Watching them warm up, do flybys past the ever-growing Salesforce Tower and the iconic Golden Gate Bridge got me wondering how they prepare and train for such a precision display. It turns out, coincidentally, there is a wonderful documentary on the Smithsonian Channel and another on YouTube. Watching it you get a sense of the level of routine that is required to achieve this consistency and precision. Before each performance, they do a site inspection and practice fly-bys to get a feel for the space and determine the specifics of the air show, even if it is the same as the year before and the year before that.
The day of the show they gather in a room and do a mock walk-through with each member describing out loud exactly what they are doing and the timing for each maneuver – this mentally creates “muscle memory” to avoid human error. After each event, they have a candid and open critique session – in this session each person has to openly admit the mistakes they made and if they own them there is no issue. If they try to duck their errors they get called out rather forcefully, no one is exempt, even the CO can get called out.
This process of continuous improvement and monitoring is something we can learn from and apply to data center network monitoring and data center operations. How often do we test and validate our assumptions? How frequently do we make certain that our networks are configured and operating as we intended? A key goal of a network is to create a structure that is resilient to failures of links, nodes, and hopefully even humans – how often do we re-test to validate these design principles are being achieved?
Mature software development organizations have adopted these principles — they have structured development workflows where test plans are automated and re-run constantly against the mainline codebase. Each check-in and change is validated before being synced to the top-of-tree. Developers encode their testing and review best practices into automated tooling to reduce the manual effort that results in human error-prone mistakes.
At Apstra, we are working to build the same levels of capability that have resulted in highly reliable software, systems with significantly reduced defects, and workflows that deliver and reinforce best practices into the infrastructure itself. As companies talk about ‘infrastructure as code’ shouldn’t we apply the same best practices that have resulted in reliable and secure software?
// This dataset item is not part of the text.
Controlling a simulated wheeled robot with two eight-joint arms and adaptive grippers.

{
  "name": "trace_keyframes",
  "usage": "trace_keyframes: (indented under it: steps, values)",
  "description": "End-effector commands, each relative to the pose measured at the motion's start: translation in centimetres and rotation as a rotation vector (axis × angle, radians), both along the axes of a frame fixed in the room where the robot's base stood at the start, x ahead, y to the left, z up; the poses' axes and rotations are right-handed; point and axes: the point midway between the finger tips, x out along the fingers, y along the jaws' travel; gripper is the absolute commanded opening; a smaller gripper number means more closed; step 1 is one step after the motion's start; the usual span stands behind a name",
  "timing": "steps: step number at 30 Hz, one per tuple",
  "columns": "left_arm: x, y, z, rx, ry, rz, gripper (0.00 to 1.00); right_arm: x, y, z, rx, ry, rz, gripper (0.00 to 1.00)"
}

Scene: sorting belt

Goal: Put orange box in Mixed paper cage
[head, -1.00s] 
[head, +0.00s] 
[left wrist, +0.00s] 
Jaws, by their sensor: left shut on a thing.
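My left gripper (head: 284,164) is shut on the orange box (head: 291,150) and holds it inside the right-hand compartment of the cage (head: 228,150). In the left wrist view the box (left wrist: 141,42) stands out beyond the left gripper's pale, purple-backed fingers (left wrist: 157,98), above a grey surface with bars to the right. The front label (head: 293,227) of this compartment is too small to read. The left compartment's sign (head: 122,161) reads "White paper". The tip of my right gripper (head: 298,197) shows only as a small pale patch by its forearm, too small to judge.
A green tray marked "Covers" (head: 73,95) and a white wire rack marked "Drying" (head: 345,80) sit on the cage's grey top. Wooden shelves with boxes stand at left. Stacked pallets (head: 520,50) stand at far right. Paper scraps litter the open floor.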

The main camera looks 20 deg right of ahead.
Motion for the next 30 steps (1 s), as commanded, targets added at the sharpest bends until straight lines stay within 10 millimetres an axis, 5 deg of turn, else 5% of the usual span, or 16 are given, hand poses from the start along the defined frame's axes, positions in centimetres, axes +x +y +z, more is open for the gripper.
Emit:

Lastly, as the Blue Angels soar over the city by the bay this weekend, think about what it takes to make that happen: It’s tremendously skilled network operators who hone their skills daily and test themselves on each flight with the utmost of scrutiny from six of their peers who are equally talented. But it is also every person behind them you don’t see as often: the mechanics, the crew chiefs, the maintenance staff, the logisticians, the air traffic teams, the flight planners.
Information Technology also takes a wide variety of roles and skills including Network Operators, Engineers, and Managers, Software Engineers, and CIOs. As with the Blue Angels, the failure of any one can bring everything else in the stack down. So while cheering the pilots and learning from their precision, let’s also hoist one for every infrastructure professional who has to deliver with the same level of precision every day so that critical business services that rely on the infrastructure are delivered successfully.